> _What to do_
Find each line with the word "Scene" and say how many there are, nothing else.

|---|

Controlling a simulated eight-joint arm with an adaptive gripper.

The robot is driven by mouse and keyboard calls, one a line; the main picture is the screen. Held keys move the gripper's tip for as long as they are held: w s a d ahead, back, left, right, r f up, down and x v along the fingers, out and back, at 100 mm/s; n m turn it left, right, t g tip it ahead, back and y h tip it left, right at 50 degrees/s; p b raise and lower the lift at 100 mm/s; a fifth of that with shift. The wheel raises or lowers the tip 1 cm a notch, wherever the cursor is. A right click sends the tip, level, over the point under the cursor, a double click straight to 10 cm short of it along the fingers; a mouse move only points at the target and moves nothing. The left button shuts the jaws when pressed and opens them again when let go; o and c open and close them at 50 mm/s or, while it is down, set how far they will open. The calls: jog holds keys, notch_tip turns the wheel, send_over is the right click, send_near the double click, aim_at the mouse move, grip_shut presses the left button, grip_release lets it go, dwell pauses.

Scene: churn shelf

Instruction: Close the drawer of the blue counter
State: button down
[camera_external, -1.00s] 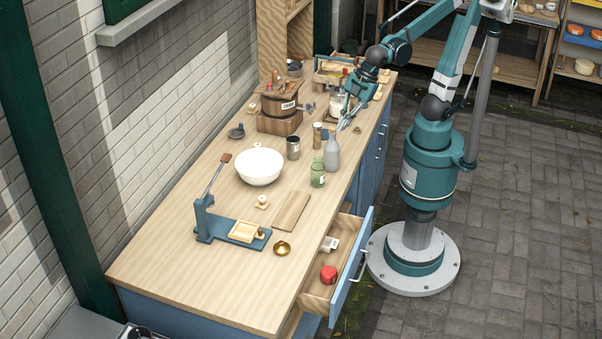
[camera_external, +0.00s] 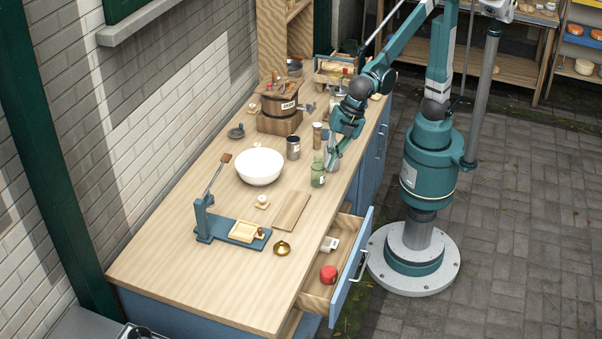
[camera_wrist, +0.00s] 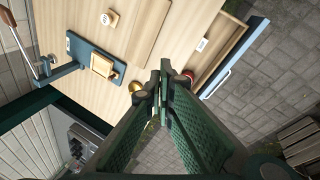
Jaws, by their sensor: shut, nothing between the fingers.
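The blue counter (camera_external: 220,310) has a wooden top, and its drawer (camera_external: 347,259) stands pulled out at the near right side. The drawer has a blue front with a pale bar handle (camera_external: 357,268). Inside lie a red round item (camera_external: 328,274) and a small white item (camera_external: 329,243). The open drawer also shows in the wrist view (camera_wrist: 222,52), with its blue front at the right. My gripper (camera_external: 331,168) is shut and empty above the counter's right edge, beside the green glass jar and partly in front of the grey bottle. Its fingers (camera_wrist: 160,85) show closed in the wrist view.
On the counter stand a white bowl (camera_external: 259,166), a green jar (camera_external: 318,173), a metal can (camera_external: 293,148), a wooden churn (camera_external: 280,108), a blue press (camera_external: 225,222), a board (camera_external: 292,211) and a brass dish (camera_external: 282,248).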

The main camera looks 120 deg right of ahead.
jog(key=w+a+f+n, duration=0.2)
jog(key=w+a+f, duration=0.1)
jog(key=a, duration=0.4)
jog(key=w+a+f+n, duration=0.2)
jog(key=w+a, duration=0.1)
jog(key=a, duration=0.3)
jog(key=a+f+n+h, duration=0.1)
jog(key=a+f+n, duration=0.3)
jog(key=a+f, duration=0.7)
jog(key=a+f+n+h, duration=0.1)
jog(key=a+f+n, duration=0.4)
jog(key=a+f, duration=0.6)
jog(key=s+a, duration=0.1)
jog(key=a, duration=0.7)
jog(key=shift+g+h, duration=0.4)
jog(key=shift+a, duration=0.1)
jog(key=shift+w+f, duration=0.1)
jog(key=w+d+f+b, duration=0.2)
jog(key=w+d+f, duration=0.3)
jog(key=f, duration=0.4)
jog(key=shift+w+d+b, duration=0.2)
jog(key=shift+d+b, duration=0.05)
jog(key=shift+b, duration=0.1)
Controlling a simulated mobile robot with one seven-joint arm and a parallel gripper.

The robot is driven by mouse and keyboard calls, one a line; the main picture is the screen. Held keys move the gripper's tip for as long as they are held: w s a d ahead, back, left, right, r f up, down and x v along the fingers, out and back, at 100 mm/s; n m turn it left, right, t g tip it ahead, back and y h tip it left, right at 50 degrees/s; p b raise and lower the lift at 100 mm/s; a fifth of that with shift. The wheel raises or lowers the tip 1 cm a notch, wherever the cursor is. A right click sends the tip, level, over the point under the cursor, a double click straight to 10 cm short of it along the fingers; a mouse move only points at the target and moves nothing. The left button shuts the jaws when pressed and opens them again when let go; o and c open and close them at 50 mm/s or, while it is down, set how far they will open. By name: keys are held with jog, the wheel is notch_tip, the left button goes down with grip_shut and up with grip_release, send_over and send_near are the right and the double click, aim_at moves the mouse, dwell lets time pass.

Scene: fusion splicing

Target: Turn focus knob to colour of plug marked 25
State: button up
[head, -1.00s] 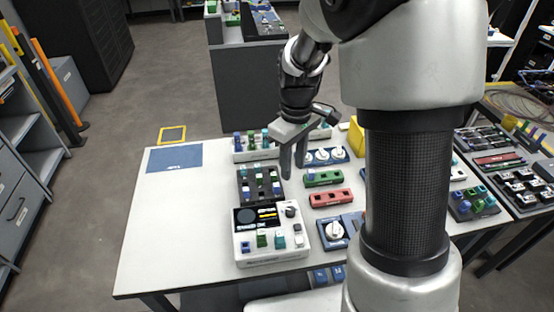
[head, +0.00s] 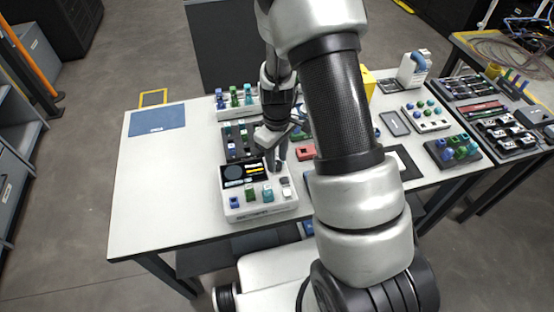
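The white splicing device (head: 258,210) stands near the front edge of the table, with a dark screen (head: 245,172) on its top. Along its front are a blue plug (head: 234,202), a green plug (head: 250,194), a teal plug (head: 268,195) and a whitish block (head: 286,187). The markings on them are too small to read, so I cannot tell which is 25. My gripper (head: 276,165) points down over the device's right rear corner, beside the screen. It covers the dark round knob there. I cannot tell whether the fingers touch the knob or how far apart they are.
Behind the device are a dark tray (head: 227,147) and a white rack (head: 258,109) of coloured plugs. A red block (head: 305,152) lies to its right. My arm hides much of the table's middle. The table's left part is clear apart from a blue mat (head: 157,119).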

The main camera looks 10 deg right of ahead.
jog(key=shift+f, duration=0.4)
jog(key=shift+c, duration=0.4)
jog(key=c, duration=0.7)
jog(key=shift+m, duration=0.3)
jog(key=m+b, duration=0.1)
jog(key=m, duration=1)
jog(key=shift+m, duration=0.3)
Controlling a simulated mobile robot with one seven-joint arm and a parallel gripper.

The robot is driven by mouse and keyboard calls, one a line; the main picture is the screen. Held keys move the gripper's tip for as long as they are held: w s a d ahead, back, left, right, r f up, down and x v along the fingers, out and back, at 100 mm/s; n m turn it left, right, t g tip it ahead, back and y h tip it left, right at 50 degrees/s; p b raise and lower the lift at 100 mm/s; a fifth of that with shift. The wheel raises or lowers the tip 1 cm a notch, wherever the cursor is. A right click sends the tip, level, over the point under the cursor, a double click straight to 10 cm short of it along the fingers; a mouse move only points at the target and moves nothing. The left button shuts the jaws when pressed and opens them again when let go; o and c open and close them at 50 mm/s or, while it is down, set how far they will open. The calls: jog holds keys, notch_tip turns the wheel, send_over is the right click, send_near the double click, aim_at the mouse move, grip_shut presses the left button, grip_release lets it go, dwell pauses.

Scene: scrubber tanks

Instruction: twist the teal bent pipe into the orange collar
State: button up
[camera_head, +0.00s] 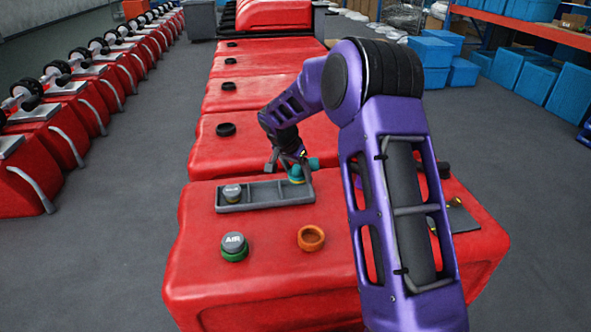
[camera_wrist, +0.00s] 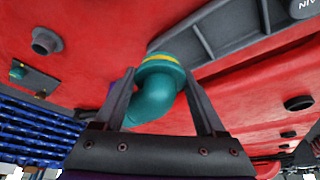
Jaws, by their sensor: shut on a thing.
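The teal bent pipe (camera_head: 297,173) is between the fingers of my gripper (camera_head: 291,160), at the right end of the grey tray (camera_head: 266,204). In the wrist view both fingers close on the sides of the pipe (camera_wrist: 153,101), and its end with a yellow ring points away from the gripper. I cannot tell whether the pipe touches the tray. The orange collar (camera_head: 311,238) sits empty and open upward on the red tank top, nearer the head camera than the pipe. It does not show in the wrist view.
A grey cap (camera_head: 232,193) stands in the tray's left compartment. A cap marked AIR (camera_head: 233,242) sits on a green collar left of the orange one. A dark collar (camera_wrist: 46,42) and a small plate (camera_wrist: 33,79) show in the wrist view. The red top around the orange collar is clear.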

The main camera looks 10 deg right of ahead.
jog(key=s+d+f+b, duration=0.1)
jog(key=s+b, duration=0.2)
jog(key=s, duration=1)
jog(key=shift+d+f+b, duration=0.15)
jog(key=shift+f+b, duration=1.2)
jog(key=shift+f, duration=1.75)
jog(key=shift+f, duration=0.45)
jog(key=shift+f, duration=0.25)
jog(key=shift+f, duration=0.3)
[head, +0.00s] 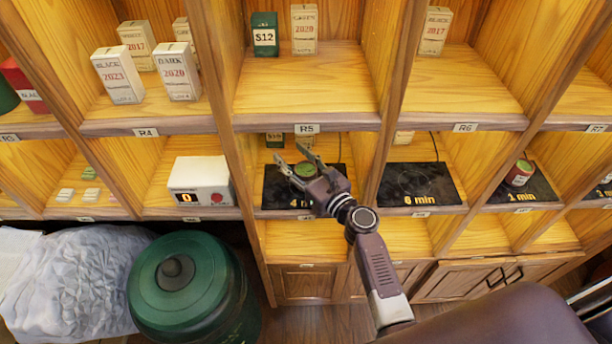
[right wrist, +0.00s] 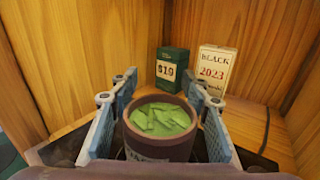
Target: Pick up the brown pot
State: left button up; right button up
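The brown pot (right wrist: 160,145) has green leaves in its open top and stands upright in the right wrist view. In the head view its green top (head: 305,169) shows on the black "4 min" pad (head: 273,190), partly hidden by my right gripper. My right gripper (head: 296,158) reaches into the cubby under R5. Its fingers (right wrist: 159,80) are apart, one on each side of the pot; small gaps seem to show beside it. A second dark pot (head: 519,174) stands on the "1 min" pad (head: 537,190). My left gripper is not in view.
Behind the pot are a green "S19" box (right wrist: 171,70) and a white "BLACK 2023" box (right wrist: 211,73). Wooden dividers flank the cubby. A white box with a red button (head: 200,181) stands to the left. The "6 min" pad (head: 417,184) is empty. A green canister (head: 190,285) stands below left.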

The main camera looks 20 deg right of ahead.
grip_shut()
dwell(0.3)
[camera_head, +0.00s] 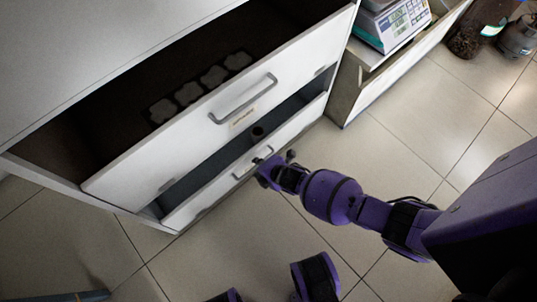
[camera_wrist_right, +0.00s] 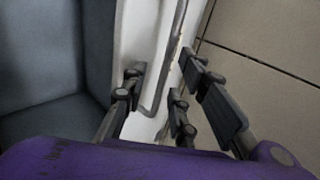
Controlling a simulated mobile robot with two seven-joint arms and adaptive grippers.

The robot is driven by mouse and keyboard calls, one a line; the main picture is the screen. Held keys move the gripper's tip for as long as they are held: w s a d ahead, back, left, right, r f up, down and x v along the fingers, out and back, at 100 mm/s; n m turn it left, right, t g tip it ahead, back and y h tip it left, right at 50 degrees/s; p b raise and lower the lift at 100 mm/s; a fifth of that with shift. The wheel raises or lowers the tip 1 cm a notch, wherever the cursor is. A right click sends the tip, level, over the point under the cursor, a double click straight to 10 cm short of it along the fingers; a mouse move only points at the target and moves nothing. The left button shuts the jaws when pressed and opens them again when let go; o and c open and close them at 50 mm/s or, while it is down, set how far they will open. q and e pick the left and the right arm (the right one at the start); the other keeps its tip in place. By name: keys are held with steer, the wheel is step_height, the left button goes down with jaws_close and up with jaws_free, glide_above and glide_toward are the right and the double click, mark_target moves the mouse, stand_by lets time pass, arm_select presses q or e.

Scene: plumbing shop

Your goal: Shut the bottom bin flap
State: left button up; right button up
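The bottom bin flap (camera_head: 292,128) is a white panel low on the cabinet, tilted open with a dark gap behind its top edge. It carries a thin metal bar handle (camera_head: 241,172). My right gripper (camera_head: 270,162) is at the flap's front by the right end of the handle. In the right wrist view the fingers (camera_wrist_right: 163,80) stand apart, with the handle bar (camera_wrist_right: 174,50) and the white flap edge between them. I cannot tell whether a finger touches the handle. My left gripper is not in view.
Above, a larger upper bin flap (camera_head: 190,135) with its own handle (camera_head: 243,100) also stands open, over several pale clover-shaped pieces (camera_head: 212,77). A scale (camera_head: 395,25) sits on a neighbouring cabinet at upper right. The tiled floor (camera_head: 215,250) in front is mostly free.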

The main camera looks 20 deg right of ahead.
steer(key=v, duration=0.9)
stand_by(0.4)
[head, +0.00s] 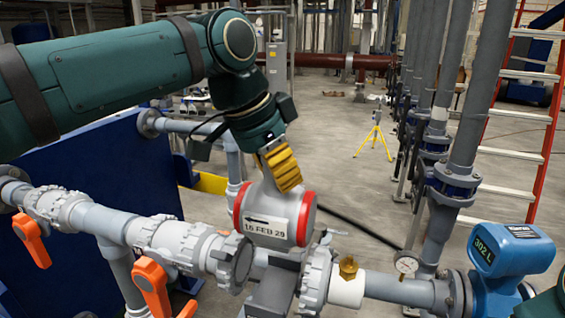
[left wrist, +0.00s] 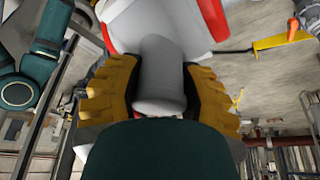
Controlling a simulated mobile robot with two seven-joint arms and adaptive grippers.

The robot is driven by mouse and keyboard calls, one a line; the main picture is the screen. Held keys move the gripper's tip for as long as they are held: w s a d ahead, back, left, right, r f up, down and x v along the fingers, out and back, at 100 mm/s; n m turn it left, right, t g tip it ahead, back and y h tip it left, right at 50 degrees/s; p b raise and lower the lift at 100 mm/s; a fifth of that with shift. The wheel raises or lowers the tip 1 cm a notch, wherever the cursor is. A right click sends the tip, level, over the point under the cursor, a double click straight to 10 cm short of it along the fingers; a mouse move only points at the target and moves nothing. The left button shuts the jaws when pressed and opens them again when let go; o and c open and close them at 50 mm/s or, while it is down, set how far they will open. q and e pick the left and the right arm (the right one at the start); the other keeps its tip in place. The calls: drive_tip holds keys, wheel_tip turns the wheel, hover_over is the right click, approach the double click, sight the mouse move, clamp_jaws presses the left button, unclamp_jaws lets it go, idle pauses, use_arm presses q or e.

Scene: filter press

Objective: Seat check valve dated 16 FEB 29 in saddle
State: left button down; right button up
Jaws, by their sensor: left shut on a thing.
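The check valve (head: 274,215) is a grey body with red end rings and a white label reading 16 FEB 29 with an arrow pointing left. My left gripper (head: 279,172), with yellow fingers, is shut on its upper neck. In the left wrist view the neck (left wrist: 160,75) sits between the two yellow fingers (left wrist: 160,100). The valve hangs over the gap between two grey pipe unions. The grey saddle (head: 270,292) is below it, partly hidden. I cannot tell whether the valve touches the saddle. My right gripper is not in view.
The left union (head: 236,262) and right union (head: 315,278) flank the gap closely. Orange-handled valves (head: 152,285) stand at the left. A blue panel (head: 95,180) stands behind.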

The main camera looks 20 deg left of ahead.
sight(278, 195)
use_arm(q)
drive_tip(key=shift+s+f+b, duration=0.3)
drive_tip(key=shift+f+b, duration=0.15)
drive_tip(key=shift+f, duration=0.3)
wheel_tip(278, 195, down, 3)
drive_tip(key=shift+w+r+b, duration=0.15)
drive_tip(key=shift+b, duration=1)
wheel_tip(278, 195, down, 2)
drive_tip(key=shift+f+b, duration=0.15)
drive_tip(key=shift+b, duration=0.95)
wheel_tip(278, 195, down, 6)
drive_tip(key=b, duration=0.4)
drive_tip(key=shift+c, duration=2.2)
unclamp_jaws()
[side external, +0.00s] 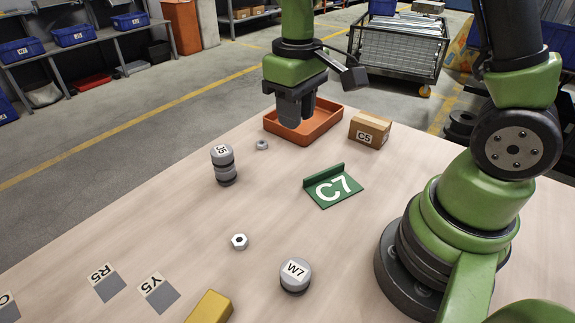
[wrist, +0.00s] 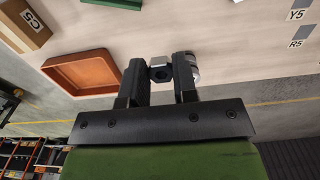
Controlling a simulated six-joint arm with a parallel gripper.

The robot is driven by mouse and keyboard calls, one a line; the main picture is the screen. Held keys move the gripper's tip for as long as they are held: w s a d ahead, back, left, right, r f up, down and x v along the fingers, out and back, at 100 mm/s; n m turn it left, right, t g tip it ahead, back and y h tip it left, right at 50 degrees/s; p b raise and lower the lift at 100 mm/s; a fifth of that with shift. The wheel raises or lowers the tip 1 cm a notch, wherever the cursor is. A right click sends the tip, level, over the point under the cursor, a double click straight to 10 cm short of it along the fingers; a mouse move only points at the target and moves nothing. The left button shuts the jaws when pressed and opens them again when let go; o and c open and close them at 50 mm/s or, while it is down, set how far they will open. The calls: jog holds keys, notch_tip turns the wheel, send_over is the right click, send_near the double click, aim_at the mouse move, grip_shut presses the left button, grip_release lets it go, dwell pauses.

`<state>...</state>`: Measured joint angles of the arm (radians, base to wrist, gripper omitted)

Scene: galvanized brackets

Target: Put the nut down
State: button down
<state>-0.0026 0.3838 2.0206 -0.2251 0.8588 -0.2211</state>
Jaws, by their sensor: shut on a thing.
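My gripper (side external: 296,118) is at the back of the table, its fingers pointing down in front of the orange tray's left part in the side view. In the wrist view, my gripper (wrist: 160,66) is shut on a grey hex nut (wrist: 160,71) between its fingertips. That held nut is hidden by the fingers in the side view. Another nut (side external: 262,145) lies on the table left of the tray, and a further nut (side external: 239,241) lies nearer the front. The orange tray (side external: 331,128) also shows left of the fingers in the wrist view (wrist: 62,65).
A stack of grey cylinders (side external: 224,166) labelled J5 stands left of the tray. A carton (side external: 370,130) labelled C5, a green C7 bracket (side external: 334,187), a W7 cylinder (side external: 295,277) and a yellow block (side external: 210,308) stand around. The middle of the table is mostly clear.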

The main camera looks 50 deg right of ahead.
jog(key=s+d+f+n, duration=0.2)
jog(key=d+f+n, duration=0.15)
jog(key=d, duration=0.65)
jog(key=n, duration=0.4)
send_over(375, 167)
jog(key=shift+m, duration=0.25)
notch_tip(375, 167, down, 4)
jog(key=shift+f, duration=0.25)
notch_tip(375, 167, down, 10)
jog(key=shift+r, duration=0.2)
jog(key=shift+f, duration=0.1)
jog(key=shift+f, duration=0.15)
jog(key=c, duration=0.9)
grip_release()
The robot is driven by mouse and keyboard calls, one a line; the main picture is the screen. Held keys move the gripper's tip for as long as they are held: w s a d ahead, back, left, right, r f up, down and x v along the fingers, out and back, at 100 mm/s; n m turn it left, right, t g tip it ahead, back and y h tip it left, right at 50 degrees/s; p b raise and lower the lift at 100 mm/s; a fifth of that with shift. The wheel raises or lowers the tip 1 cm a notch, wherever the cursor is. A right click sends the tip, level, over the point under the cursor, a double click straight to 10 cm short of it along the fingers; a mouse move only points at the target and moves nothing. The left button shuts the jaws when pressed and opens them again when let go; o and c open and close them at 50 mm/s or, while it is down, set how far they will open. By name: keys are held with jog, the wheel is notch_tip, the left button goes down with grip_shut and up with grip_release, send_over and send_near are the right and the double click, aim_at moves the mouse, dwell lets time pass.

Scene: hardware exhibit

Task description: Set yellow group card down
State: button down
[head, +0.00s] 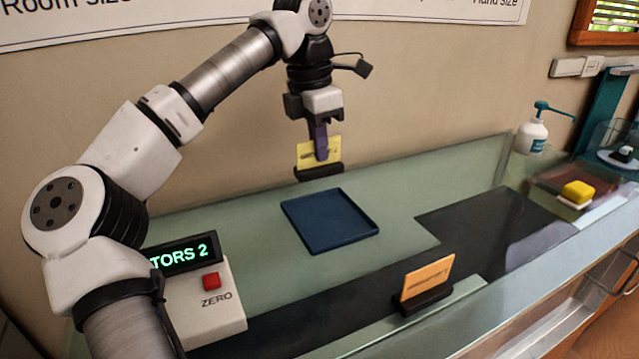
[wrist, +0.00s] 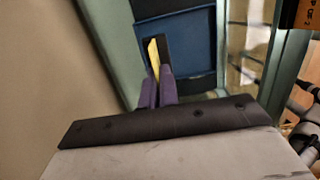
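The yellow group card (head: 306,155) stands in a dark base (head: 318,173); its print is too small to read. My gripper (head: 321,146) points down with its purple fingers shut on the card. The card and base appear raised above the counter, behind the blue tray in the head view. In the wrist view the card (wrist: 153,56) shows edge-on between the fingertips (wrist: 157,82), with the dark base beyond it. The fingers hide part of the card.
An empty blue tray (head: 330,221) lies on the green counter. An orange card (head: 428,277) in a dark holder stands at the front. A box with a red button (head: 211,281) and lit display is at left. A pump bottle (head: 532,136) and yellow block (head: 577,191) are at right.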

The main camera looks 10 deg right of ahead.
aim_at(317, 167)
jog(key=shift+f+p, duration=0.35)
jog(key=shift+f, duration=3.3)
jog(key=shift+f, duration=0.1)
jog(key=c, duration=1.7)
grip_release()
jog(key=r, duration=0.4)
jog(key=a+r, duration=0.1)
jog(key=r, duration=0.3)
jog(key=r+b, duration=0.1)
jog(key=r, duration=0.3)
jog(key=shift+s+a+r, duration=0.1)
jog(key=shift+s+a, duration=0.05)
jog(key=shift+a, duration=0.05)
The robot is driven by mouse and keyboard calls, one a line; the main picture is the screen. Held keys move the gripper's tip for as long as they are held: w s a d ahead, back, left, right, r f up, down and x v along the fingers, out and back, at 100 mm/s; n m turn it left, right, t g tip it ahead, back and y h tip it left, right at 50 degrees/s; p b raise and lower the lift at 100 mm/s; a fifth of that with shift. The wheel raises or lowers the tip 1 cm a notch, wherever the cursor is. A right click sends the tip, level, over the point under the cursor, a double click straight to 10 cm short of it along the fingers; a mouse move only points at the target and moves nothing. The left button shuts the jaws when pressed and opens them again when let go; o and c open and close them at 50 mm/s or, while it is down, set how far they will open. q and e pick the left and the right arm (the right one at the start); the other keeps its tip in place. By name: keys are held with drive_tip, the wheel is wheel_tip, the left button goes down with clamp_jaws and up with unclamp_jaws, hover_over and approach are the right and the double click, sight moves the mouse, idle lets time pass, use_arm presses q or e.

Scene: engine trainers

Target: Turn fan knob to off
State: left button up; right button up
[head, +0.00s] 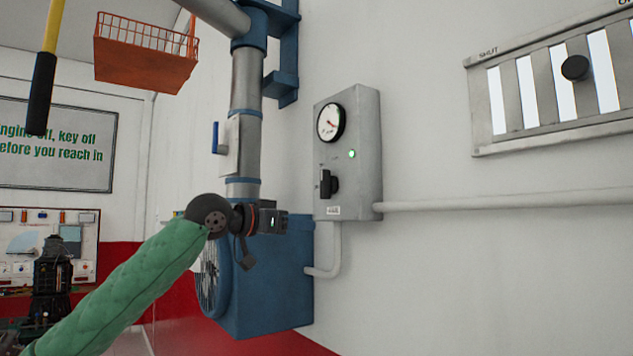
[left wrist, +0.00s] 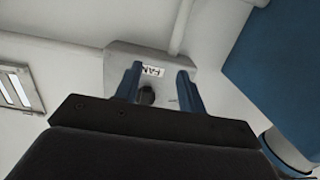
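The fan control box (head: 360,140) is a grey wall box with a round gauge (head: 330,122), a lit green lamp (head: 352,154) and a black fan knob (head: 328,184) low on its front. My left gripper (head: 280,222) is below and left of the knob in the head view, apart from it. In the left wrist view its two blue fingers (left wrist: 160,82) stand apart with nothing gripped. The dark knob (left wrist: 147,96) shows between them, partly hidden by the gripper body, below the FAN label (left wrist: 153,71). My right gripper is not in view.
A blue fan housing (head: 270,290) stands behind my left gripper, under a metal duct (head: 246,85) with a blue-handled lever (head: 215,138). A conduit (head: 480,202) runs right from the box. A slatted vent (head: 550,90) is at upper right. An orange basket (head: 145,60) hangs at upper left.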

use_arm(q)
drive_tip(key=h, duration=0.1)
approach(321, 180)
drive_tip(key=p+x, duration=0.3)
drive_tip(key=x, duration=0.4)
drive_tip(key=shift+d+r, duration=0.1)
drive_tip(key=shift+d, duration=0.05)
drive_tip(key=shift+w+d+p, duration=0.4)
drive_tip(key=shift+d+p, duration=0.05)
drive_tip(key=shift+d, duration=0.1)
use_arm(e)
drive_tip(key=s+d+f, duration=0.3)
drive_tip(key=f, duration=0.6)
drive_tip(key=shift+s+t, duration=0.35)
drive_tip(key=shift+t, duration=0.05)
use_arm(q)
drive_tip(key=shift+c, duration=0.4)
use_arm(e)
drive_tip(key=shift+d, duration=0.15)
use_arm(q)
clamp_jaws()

|---|

> _Reply_
8